◆ **PROBLEM STATEMENT**: Wherever a line in the data below holds "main", copy that line.

◆ **DATASET EXCERPTS**:
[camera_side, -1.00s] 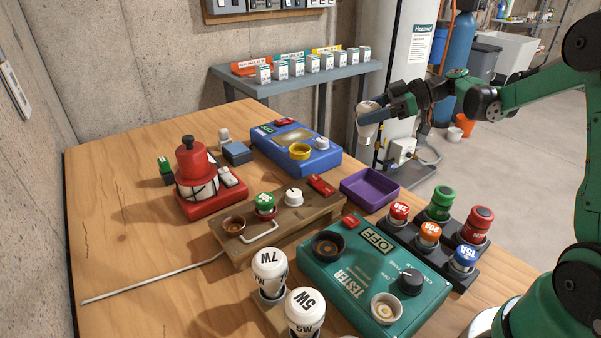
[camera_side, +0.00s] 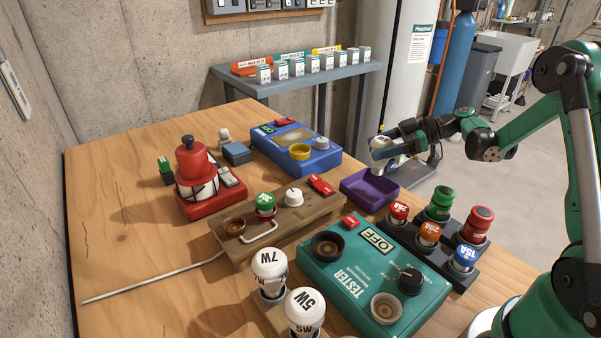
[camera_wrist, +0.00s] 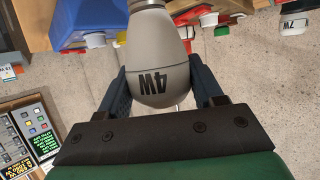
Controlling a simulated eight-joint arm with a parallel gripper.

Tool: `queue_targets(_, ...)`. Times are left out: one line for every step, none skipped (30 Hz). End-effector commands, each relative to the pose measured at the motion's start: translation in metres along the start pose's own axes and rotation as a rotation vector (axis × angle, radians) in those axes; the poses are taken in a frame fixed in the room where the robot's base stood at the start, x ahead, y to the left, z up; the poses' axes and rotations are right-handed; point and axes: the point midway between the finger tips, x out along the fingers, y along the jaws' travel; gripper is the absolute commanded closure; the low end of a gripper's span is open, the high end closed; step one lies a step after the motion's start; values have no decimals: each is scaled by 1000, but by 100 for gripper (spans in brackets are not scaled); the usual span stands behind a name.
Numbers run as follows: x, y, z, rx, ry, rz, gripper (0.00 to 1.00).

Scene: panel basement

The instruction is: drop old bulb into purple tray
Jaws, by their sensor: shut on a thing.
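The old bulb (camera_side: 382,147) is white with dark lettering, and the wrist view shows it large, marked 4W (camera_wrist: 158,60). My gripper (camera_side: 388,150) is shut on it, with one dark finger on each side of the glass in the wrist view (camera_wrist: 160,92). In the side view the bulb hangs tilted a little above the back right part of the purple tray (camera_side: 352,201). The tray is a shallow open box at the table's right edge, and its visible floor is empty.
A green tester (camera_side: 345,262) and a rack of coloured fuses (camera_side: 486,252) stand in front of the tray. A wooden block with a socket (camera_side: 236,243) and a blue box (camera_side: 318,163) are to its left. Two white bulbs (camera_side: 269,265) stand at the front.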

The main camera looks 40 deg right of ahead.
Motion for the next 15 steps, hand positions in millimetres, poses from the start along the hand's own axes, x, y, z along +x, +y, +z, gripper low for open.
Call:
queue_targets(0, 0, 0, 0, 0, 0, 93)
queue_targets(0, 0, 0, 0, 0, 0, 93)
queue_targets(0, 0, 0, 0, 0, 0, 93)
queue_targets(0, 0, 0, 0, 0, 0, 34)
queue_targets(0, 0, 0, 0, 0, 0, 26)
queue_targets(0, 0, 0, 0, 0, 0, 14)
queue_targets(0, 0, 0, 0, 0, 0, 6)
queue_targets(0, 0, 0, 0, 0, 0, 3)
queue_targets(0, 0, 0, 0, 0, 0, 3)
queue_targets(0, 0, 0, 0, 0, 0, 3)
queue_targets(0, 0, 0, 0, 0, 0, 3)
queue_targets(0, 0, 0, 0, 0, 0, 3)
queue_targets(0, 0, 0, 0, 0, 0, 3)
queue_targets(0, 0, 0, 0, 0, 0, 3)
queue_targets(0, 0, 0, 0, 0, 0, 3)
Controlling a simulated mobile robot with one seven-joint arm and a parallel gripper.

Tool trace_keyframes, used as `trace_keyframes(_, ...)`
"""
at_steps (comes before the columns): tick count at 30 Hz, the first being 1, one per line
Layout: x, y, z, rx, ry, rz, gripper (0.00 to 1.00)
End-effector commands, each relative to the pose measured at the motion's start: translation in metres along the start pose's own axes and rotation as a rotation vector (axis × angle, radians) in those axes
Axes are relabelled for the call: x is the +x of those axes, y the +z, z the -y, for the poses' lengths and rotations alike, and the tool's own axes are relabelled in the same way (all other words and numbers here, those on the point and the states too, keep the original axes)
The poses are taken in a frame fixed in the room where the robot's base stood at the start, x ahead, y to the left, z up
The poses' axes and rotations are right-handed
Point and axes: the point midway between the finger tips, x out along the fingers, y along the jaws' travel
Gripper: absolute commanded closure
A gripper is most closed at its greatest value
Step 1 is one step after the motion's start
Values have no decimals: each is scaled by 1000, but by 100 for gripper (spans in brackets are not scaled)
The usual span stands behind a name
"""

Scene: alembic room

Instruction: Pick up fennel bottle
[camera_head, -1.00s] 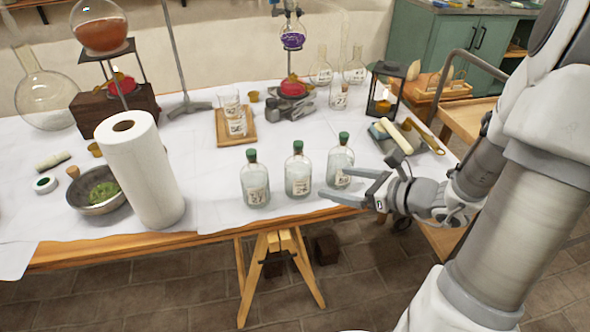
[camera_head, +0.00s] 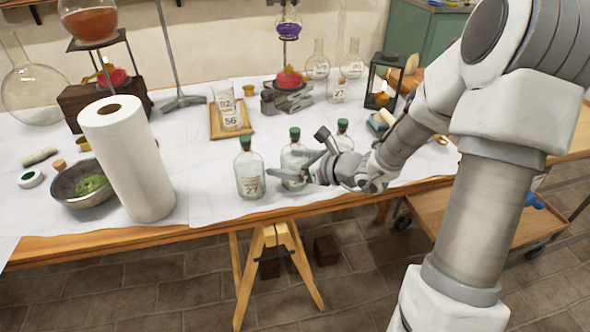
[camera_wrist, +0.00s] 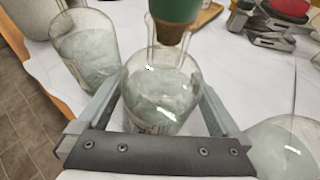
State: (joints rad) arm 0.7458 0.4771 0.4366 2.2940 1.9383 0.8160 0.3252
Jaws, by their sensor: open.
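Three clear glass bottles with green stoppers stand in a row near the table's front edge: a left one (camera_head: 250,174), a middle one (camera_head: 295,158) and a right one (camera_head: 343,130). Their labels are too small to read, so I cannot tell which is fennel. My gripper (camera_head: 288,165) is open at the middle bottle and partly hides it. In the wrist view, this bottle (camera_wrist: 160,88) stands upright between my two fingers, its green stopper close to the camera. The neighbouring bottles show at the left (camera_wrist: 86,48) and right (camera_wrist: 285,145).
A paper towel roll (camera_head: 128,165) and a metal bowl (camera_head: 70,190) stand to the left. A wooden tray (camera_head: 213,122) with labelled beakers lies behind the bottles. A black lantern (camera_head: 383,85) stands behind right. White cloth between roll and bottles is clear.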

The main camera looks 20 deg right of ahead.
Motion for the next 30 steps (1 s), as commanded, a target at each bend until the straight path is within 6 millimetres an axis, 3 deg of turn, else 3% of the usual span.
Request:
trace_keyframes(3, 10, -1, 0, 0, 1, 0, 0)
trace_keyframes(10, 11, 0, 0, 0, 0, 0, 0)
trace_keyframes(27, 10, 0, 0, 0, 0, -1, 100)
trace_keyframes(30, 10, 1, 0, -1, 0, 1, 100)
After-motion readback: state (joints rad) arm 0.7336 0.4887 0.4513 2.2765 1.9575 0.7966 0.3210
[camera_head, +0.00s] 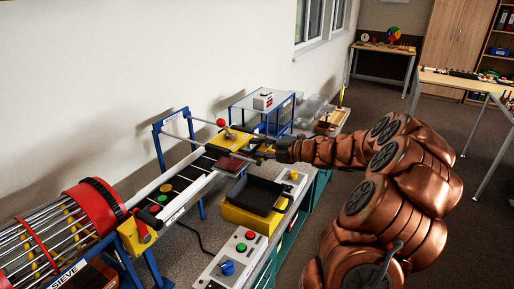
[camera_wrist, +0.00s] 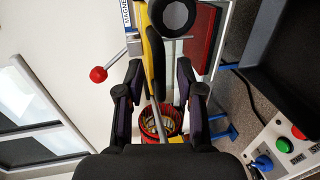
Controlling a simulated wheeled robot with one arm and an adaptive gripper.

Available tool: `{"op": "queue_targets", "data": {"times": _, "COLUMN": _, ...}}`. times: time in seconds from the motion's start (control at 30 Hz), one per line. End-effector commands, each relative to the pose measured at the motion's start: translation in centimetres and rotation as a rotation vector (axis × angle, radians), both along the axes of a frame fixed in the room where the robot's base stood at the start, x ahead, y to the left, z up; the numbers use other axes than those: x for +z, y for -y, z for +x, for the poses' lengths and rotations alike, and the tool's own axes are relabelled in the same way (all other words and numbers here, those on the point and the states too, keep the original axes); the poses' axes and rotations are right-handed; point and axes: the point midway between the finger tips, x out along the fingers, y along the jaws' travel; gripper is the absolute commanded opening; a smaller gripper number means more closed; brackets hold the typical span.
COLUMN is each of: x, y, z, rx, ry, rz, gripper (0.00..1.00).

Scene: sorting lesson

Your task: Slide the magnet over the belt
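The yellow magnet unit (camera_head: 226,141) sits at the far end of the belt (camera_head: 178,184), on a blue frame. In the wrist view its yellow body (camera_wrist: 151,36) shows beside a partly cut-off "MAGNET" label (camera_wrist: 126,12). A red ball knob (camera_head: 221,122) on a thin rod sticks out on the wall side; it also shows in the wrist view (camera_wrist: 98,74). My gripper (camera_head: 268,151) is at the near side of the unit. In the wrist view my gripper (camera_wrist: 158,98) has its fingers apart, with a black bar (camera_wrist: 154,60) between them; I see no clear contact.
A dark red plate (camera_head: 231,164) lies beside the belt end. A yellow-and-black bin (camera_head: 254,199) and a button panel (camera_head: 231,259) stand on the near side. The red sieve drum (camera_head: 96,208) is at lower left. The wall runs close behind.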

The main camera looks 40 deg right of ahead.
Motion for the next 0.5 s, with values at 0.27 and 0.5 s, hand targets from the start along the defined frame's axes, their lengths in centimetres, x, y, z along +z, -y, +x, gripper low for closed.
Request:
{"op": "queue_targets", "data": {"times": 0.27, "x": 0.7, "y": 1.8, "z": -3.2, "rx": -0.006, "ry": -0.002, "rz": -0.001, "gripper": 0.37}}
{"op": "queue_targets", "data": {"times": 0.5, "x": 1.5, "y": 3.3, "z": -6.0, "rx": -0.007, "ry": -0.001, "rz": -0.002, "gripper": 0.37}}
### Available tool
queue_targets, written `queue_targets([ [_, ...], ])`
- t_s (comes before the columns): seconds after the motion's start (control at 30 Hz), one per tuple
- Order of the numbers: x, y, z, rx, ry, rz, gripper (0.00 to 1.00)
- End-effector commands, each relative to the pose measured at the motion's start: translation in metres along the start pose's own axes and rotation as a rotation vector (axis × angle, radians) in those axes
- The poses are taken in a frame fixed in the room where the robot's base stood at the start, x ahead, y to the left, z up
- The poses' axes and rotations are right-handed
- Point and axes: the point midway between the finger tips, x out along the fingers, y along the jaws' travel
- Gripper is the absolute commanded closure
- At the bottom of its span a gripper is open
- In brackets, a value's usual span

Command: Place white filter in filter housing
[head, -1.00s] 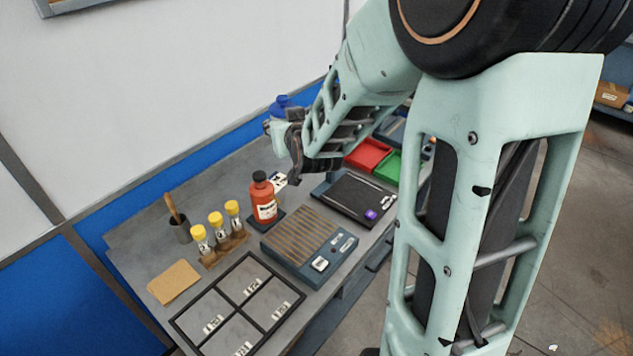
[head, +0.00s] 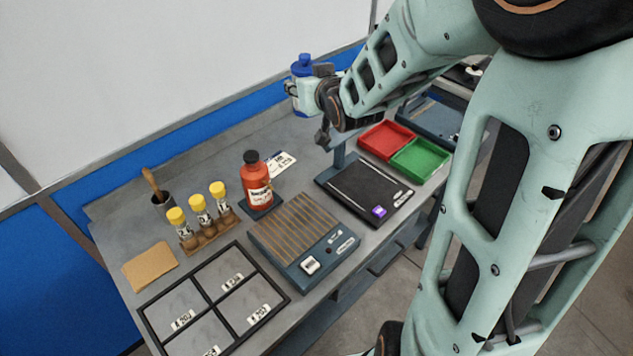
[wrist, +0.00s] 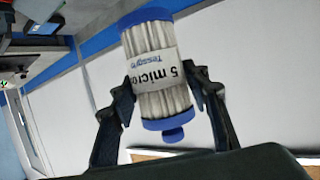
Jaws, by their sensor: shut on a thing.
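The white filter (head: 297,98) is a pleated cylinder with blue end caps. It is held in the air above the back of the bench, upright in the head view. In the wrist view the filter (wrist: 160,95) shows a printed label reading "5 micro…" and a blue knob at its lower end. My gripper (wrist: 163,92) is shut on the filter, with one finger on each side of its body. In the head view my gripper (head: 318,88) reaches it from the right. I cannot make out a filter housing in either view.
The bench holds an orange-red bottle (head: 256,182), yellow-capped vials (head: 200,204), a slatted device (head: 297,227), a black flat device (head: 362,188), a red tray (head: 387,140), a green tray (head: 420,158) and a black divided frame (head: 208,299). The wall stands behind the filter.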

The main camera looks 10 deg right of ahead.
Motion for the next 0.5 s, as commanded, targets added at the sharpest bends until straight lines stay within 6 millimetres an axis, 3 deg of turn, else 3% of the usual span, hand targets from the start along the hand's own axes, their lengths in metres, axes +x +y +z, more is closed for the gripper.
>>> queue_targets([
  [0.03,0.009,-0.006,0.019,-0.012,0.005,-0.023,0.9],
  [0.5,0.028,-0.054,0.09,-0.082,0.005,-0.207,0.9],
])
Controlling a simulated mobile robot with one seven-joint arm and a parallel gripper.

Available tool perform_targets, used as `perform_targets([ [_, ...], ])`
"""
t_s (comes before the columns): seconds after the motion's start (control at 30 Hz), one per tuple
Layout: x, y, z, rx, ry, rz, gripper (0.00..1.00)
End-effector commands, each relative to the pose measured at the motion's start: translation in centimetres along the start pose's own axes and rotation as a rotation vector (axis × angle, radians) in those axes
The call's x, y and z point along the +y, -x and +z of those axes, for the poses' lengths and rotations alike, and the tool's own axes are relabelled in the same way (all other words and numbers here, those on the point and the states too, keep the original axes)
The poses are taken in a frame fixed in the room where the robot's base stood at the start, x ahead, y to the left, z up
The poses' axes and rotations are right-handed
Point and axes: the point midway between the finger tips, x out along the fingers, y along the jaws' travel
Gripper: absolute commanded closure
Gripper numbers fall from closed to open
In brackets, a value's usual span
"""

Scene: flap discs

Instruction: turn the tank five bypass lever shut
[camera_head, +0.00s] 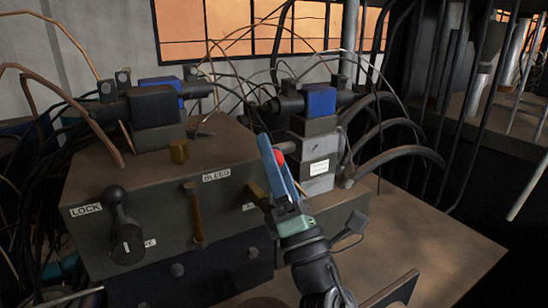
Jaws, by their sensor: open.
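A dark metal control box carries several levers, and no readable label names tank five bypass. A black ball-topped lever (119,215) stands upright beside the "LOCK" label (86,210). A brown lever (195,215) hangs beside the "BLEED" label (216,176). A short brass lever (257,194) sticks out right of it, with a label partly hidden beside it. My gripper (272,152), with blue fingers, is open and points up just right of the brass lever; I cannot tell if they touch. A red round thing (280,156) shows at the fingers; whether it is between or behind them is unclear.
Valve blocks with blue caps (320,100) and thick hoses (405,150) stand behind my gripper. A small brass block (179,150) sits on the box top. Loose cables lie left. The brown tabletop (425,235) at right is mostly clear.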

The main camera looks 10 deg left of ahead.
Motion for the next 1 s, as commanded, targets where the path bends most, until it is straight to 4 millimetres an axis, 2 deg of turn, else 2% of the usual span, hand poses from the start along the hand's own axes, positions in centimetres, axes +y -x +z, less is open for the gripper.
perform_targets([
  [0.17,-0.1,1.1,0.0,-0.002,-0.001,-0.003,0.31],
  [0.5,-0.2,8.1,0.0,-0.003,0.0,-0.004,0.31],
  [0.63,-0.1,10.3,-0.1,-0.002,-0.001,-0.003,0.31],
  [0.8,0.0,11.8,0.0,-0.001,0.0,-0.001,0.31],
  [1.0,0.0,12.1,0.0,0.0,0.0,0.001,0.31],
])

◆ **EXERCISE SOLUTION**:
The main camera looks 40 deg right of ahead.
The main camera looks 20 deg right of ahead.
The main camera looks 40 deg right of ahead.
The main camera looks 10 deg right of ahead.
The main camera looks 10 deg left of ahead.

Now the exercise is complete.